India’s biggest importer of U.S. liquefied natural gas (LNG) is trying to re-negotiate prices with the U.S. seller, sources said, undermining plans by U.S. President Donald Trump to export more gas to the fast-growing Asian nation.
At a joint news conference with Indian Prime Minister Narendra Modi at the White House this week, Trump said the United States looked forward to exporting more energy, including new major long-term contracts to purchase American natural gas.
The effort is part of Trump’s policy of seeking to assert power abroad through a boost in natural gas, coal and petroleum exports. He said on Thursday that the “golden era” of the U.S. energy business was now underway.
But any new LNG agreements with India will depend on how GAIL and Cheniereof the United States deal with a long-term supply contract signed in 2011 for an estimated $22 billion.
India’s GAIL has deals to buy 5.8 million tonnes of U.S. LNG per annum for 20 years, mostly with Cheniere, but is now asking to re-negotiate the price. A commissioning cargo was sent last year, but supplies in earnest will only likely start in 2018.
Two sources at state-run GAIL said they were trying to re-negotiate the contract.
“At current U.S. prices, the landed cost of the LNG (in India) is not very attractive,” said one of the sources on condition of anonymity, as he was not cleared to speak to media. Neither source gave any details on what price GAIL was seeking.
“We are trying a mix of options on pricing, and re-negotiating is one of them,” the source said. “My perception is that the talks with Cheniere in this regard are not very likely to succeed.”
Officially, GAIL has declined comment on the row.
Cheniere, currently the only U.S. company exporting LNG, said it was not open to a lower price.

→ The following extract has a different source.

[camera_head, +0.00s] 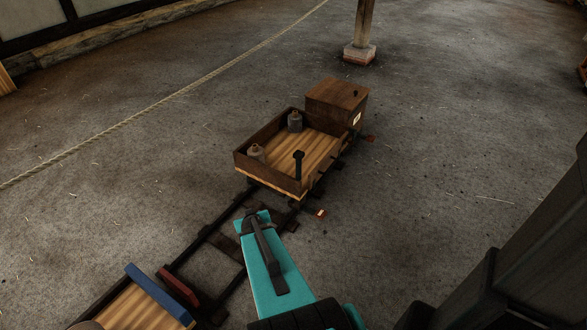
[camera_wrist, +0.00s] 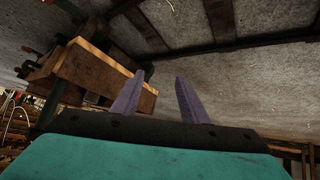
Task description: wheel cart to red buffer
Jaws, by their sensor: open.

“Our customers expect us to deliver on our commitments, and we expect the same. This is a signed long-term contract that we believe will provide long-term value and we expect the contract to be adhered to,” said Eben Burnham-Snyder, a spokesman at Cheniere.
The contract price is calculated on a formula based on U.S. spot prices for natural gas, and currently costs India $8.50 per million British thermal units (mmBtu).
Traders said that Cheniere would struggle to send cargoes at a lower price.
GAIL UNDER PRESSURE
Asian spot LNG prices, which exclude all extra costs like shipping, have fallen by more than 40 percent this year to $5.40 per mmBtu amid ballooning oversupply as production from Australia and the United States rises.
R.K. Garg, head of finance at Petronet LNG , India’s biggest gas importer, told Reuters that at current oil prices, long-term gas contracts were being offered at $6-7 per mmBtu.
Mangesh Patankar, head of business development at energy consultancy Galway Group, said that GAIL was trying for lower prices because the company was struggling to sell contracted U.S. LNG on to end-users in India, who are demanding cheaper gas from GAIL themselves.
“A lot of the (LNG) buyers are doing that right now. With the ramp up in Australia and U.S. volumes, and demand being not that active in the end-user market, a lot of the buyers have had to do that,” he said.
Other LNG buyers, including top importer Japan, are also pressing for better terms.
Washington has been using LNG as a diplomatic and political tool. Although sales are a commercial matter, Washington has been laying foundations for contracts with key buyers, including China.
Trump has made LNG exports a central part of his trade policy, aimed at reviving industry and creating jobs. Asian markets account for about 70 percent of global LNG shipments, and India is one of the fastest-growing importers.